Poverty causes education inequality in Louisiana, study finds


Members of the marching band practice at West Jefferson High School. West Jefferson teacher John Guzda said he has witnessed the effects of education inequality firsthand. Photo credit: Ver Lumod

Ver Lumod

Students from lower-income families have a poor chance of obtaining a higher education, according to a recent report.

The report, published by the Jesuit Social Research Institute at Loyola University New Orleans last Oct. 10, details the scope of education inequality in Louisiana.

“Rich School, Poor School: Education [In]equity in Louisiana,” co-authored by Loyola professor Nicholas Mitchell and Millicent Eib, states that the quality of public education in the state depends on level of income.

Moreover, since African American communities experience higher levels of poverty than their white counterparts, the quality of education available ends up depending on race factors, according to Mitchell.

In one of the report’s data findings, Louisiana has one of the highest child poverty rates in the United States at 27.84%. Among the recorded number of poor people, African American children are poorer than white children by 30 points.

“Education is cumulative and has tremendous influence on life after college,” Mitchell said.

The report further emphasizes poverty’s negative effect on an individual’s educational journey from birth to adulthood. People with lower levels of education mainly earn low income and suffer from high unemployment rates.

In particular, Mitchell points out that fewer African Americans and Latinos have college degrees, which is a problem as jobs that require only a high school diploma are getting scarce due to popular demand.

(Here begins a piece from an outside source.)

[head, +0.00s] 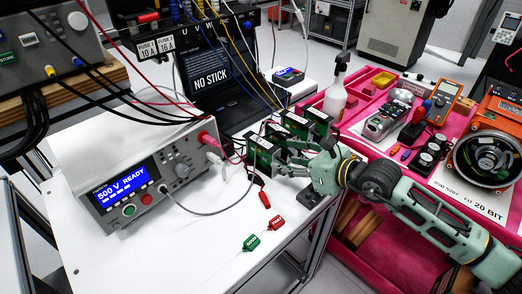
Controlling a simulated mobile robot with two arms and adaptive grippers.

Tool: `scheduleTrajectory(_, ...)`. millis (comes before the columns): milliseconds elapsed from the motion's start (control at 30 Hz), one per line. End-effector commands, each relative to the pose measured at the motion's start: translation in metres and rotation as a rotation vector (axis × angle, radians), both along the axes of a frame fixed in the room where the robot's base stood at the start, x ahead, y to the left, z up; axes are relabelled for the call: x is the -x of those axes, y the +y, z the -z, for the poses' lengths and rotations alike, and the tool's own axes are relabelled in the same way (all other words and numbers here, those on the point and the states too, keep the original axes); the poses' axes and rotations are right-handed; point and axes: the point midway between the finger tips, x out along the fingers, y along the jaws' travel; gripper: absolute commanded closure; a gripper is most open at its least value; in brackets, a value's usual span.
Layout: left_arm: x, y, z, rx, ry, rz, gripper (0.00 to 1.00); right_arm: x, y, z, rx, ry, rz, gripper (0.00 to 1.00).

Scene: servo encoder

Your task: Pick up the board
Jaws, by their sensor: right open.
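Green circuit boards stand upright in a group at the right edge of the white bench. The front board (263,154) is nearest the meter. Another board (297,123) and a third board (319,117) stand behind it, further right. My right gripper (287,158) comes in from the right and is open. Its fingers point left at the front board, close beside it. I cannot tell whether they touch it. The fingers partly cover the lower parts of the boards. My left gripper is not in view.
A tester reading "500 V READY" (129,184) stands left of the boards, with cables running around them. A green tag (251,243) and a red tag (276,222) lie on the white bench (190,260). A pink cart (385,172) with tools and an encoder stands right.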

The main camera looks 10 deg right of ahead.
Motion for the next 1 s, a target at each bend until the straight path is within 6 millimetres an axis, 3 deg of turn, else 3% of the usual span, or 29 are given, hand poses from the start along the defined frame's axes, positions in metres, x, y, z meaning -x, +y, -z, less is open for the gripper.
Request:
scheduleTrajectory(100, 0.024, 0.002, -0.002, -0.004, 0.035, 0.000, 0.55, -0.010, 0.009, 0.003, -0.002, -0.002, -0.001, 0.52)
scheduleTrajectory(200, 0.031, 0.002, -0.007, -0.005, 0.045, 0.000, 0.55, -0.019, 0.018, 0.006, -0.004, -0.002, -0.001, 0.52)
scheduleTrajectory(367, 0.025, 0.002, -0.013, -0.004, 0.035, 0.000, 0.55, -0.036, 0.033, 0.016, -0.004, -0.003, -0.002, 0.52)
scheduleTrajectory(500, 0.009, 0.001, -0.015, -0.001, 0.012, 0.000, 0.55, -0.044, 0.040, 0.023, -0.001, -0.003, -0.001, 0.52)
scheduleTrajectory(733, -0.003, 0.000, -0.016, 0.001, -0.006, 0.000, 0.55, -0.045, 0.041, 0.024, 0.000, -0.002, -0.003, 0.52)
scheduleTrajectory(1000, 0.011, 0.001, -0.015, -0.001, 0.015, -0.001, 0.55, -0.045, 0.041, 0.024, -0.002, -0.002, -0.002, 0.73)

On a local level, public school teacher John Guzda has seen instances of education inequality since he moved to Louisiana from his home state of New York back in 2013.

Guzda, who teaches social studies at West Jefferson High School in Jefferson Parish, points out that the charter school structure common in the state has systematically promoted inequality within the education system.

“Often pitched as ‘school-choice’, many middle and upper class white families move their kids to schools where the populations of students look just like themselves,” he said.

The schools in question are new and remodeled, and are generally funded by wealthy individuals and corporations.

“I often tell my kids who attend a traditional public school that they need to work twice as hard to get half as much,” Guzda said.

Mitchell points out that Louisiana’s policy makers should take notice of the report’s findings of education disparity in the state.

“Louisiana cannot prosper, economically and socially, so long as education is unstable due to budget constraints and clear economic and racial disparities,” he said.

Mitchell has specific ideas for policies and practices that could work to fix education inequality.

“Since poverty is the root of the problems facing education today, access to healthcare is the first step,” Mitchell said.

Additionally, he indicates, schools must prioritize hiring more teachers to alleviate the lack of resources, while colleges and universities must lower tuition costs to ensure that more people are being educated to further benefit the overall standard of living in Louisiana.

Guzda has hopes for the state of education in Louisiana to improve.

“We have so far to go in Louisiana, and I intend every single day to do my part in making the dream of a better future for all kids — not just some — a reality,” he said.